***** PROVIDED MATERIAL *****

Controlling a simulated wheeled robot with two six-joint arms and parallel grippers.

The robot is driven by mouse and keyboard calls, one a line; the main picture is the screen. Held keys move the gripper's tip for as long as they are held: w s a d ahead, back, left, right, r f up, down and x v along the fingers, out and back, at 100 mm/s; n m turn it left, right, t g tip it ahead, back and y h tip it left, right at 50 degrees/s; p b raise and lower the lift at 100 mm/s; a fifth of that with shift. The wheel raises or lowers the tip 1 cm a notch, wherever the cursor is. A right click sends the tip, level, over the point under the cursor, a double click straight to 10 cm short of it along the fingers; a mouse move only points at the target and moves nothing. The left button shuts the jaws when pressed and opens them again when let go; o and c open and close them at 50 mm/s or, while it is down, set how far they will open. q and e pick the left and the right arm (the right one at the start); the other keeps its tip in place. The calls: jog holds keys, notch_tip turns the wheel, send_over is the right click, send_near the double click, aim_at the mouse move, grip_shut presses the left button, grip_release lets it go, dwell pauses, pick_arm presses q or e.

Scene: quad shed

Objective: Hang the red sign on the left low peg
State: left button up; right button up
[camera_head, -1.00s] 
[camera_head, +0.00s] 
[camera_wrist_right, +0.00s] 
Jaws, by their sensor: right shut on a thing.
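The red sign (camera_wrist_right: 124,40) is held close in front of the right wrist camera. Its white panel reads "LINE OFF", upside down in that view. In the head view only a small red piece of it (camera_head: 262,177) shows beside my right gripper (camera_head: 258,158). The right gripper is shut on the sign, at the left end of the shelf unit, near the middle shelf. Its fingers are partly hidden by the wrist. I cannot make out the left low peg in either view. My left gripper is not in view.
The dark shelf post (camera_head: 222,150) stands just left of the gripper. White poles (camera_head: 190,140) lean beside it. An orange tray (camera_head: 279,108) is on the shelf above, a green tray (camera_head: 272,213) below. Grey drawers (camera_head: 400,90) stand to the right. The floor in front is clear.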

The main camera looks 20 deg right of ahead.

*****

Reproduce exactly the lines from the one containing "Objective: Hang the" through the one containing "[camera_wrist_right, +0.00s]", inclusive, and nothing else.

RESPONSE FOR THIS EXERCISE »
Objective: Hang the red sign on the left low peg
State: left button up; right button up
[camera_head, -1.00s] 
[camera_head, +0.00s] 
[camera_wrist_right, +0.00s] 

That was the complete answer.